Faedah dan istinbat dari hadis:
- Dibolehkannya hanya mengusap kedua khuf ketika berwudu (yaitu wudu yang batal disebabkan hadas buang air kecil). Demikian juga boleh mengusap serban karena hadas kecil seperti tersebut di atas. Jika hadas besar yang mengharuskan seseorang mandi janabah, tidak cukup hanya mengusap khuf dan serban saja, akan tetapi harus mandi dan mencuci semua anggota wudu. Sedangkan perban atau pembalut luka, boleh hanya mengusapnya saja, sama saja apakah karena hadas besar atau hadas kecil.[3]
- Hukum mengusap khuf tidaklah mansukh atau ditiadakan (terhapus) atau tidak berlaku lagi karena takwil sebagian orang yang berdalilkan dengan surah al-Maidah ayat keenam. Hal ini karena sahabat yang mulia, Jarīr bin Abdullāh al-Bajalī raḍiyallāhu ‘anhu, masuk Islam pada tahun di akhir kehidupan Rasulullah ﷺ dan surah al-Maidah ayat keenam yang dimaksud telah turun jauh sebelum momen itu. Oleh karena itu, maksud dari ayat bukan terkait orang yang memakai khuf dan sunah berfungsi merinci dan mengkhususkan ayat Al-Qur’an.[4]
- Hadis-hadis Nabawi yang valid telah menerangkan dan mencontohkan bolehnya mengusap khuf yang terbuat dari bahan kulit. Lalu bagaimana hukumnya mengusap kaus kaki yang terbuat dari bahan wol, katun (benang kapas), linen? Ulama berbeda pendapat tentang mengusap kaus kaki yang terbuat dari bahan selain kulit. Pendapat pertama, menyatakan tidak boleh mengusap pada alas kaki selain khuf, ini adalah pendapat Mālik bin Anas, al-Auzā’ī, al-Syafi’ī. Pendapat kedua, menyatakan boleh mengusap al-jawrab (الجَوْرَب); pada masa sekarang didefinisikan sebagai kaus kaki yang terbuat dari wol, katun dan yang semisalnya. Pendapat ini dinukilkan dari Sufyān al-Ṡaurī, Aḥmad bin Hambal dan Isḥāq bin Rahawaih.[5] Fatwa Lajnah Dā’imah (Komisi Tetap)[6] Kerajaan Arabi Saudi juga membolehkan mengusap kaus kaki, dengan syarat kaus kaki tersebut menutupi hingga kedua mata kaki sebagaimana khuf, berdalilkan hadis al-Mugīrah bin Su’bah yang disahihkan oleh Imam Tirmiżī.[7]
Footnote:
[1] H.R. al-Bukhārī (387) dan Muslim (272).
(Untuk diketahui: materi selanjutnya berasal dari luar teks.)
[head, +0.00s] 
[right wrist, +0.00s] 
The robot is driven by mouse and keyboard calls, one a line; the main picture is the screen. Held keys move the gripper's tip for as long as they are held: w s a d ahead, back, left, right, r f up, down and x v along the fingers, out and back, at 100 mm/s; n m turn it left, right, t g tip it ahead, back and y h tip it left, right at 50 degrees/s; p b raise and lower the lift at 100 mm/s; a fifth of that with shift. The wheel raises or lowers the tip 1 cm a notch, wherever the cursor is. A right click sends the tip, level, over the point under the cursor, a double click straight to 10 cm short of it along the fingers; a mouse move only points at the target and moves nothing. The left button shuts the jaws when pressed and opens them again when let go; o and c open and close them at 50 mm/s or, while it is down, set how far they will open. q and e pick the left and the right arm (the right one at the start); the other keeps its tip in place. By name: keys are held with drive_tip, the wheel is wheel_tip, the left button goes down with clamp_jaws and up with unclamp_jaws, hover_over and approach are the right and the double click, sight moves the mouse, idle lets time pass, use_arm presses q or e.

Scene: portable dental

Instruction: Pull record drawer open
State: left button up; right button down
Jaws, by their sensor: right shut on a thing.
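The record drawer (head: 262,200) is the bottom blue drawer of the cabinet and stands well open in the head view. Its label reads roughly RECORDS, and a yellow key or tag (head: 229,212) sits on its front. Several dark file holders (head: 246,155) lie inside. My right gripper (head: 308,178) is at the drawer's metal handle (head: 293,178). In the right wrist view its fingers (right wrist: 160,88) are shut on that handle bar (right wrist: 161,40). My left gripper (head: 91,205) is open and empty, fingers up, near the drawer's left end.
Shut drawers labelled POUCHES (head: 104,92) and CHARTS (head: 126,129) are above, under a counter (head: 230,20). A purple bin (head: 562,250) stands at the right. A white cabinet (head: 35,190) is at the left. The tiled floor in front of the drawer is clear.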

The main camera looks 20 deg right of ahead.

[2] Al-Żahabī. Siyār A’lām al-Nubalā’. Jilid 2, hlm. 532.
[3] Abdullāh bin Ṣālih al-Bassam. Op. Cit. Jilid 1, hlm. 52.
[4] Al-Nawawī. Al-Minhāj. Jilid 3, hlm. 165.
[5] Al-Khaṭṭābī. Ma’ālim al-Sunan. Jilid 1, hlm. 63.
[6] Al-Lajnah al-Dā’imah Lil Buhūṡil ‘Ilmiyah wal Iftā’. Al-Fatāwā. Ri’āsah Idārah al-Buhūṡil ‘Ilmiyah wal Iftā’, Riyaḍ. Jilid 5, hlm. 263.
[7] H.R. Aḥmad (18206), Ibnu Majah (559), Abu Dāūd (159), dan Tirmiżī (99).